I mean if you start seeing other corruption or if you start getting messages on boot about "error was found and fixed"
oh ok.
that's a sign that your disk might be getting ready to keel over
iow: pay attention when the computer is complaining about stuff
sorry, just a couple more questions and I'll stop bothering ya.
in this case with my autosaves being fine, is relying on autosaves in the future going to be reliable in an event like this? could this error possibly have gone to one of my autosaves and not my main save?
it could have
I'm going to assume you don't know how disks are laid out, they are made up of blocks or sectors of a constant size (usually 4k) that files are written across
and also how do you recommend I backup my saves? like what process and where should I put my backups? do I save my game first, and then back up the save, and then save my non-backup save again to make them two seperate saved instances?
you'd be assuming correctly.
but okay, noted
blocks can have faults on them for various reasons, if an empty block is errored and the disk tries to write to it, it'll get marked as bad and that data written elsewhere
if a block has a fault while there is data there it's either corrected (if enough recovery data exists to fix it) or it's corrupted, either way though the block is marked bad and what can be recoverd is moved elsewhere
(this all happens behind the scenes between the OS and the microprocessor on the disk that runs the drive itself)
so it's like taking a piece of a puzzle from the middle of the puzzle?
right
so my assumption here is that there's a spot on the disk that's bad (and has been marked as such, so it's not going to keep corrupting stuff) and it happened to have cropped up where your save game was
ah
these bad sectors can happen for all kinds of reasons, up to and including cosmic rays
then yeah that is unlucky
the fact that drives don't fail all the time is a marvel of engineering
man that's crazy if cosmic rays corrupted my game because space was threatened I was about to head up there
well, I really hope it was a fluke like that. I don't want to this to be a reoccuring problem.
typically this doesn't happen often with any other game, so it should be the same with factorio yeah?
anyway, for backups I generally recommend keeping everything important on like an external drive or something (not a thumb drive but an actual external hard drive) and making backups every now and then
for save games... eh
oh, so a completely different hard drive in terms of backing up?
I must've been backing up saves wrong this whole time then. I thought having the same save in two different file locations would suffice.
it's fine for small issues like this
but if the drive fails, the drive fails
again though, I don't consider saves to be particularly important data, not like photos or tax documents or whatever
fair, but for me personally this is my gaming computer, so strictly for gaming
well then, in that case backup (or not) is fine!

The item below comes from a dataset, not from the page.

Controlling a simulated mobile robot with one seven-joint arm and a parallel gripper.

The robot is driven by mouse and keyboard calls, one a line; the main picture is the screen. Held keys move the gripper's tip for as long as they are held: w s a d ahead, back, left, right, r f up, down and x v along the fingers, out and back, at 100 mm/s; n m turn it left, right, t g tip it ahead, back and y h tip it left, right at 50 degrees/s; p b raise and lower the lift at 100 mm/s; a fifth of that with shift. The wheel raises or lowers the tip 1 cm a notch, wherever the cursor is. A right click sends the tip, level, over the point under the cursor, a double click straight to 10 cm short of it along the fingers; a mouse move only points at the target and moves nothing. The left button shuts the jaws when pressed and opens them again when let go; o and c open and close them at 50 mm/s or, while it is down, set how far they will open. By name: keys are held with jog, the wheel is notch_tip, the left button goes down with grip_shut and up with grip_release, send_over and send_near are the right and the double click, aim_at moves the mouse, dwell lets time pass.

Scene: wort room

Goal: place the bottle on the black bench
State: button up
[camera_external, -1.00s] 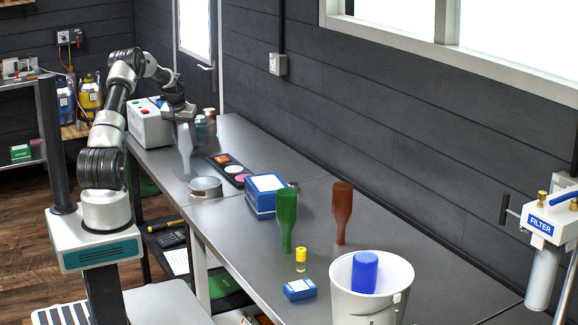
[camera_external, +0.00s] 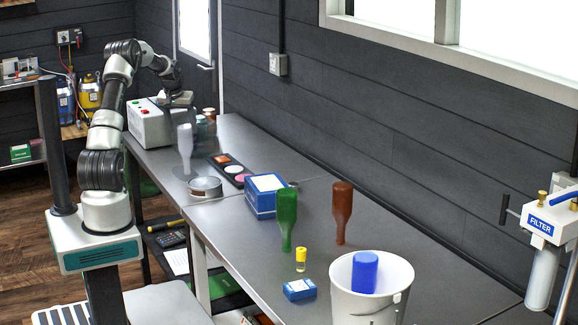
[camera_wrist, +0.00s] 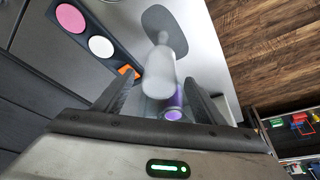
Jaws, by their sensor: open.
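A pale grey bottle (camera_external: 185,142) stands neck down at the far end of the long dark grey bench (camera_external: 270,135), on or over a dark grey patch (camera_external: 181,173). The bottle also shows in the wrist view (camera_wrist: 160,78), its broad end toward the camera and its neck over the patch (camera_wrist: 166,28). My gripper (camera_external: 179,103) is above the bottle in the external view, with a small gap. In the wrist view my gripper (camera_wrist: 160,98) has its fingers apart, the bottle in line between them. A purple-topped item (camera_wrist: 173,106) is partly hidden by the bottle.
A black tray with coloured discs (camera_external: 231,170), a round tin (camera_external: 205,187) and a white box device (camera_external: 150,122) are near the bottle. A blue box (camera_external: 267,194), green bottle (camera_external: 287,215), brown bottle (camera_external: 342,208) and white bucket (camera_external: 372,295) stand nearer the camera.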

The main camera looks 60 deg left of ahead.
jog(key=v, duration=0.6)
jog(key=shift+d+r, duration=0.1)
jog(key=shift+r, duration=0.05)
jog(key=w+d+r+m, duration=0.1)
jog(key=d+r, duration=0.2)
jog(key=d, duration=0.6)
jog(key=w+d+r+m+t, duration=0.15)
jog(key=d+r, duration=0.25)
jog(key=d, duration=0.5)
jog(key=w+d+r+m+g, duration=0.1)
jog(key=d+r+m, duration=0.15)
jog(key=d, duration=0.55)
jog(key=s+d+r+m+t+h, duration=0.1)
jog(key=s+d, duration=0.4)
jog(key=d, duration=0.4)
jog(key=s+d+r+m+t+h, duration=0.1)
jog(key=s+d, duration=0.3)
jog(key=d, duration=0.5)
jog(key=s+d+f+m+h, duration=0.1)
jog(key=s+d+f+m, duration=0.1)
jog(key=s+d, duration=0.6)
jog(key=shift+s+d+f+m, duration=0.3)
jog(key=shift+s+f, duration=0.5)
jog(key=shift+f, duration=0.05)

I don't back my gaming system up at all other than the steam cloud stuff because there's nothing there to lose
if I wanted to properly back up without using an external drive, is just creating a save copy in another file location fine?
yeah
it'll protect against single file corruption, it won't protect against drive failure
okay, does that make it further from the "block" so to speak? further than the zone where my data was possibly plucked out of?
maybe, but on modern drives things don't rot out predictably so locality doesn't really matter
what we see and how the drive decides to arrange itself are pretty unrelated to each other
ah, yeah I just assumed steam cloud was already doing it's thing for me. I guess it's different than what I imagined, but maybe I should look into that too.
especially with SSDs
okay
it probably was, but syncing data down from the cloud is something that only happens when you've deleted stuff
it's not doing consistency checks and data correction
sorry, if you don't have time I understand.
no worries, though I do need to scoot in a minute
alright I'll be quick.
so as far as save corruption goes, when does the save typically corrupt if it were to be corrupted? in this picture the save looks fine, and this is just after I saved the game, unlike the photo of the corrupted save which has no photo. if I clicked save and then tried to view the save from the load game menu, would I be able to tell right away if it was corrupted?
if you need clarification on this question I'll try and clarify.
basically I'm just asking if I can know ahead of time if something is corrupted.
you probably can tell ahead of time
I don't know the factorio save game data structure but it probably has checksum data in it (both to tell if it's broken but also if someone has made changes to it)
okay. before I logged off, the save photo was normal and it was my last location, so I assumed all was well.
so when you selected the busted one it didn't even try to load it because it knew something was wrong
even if it wasn't able to fix it
so yeah, working as intended even if your save was the victim
well, hopefully this doesn't happen again in the foreseeable future. this was my first and only red flag playing factorio so far, so I hope it was indeed just unlucky.
I have 2000 hours in Factorio and the problems have been very few and far between
good. again, thanks for the help.
weird, it had me confirm the EULA again.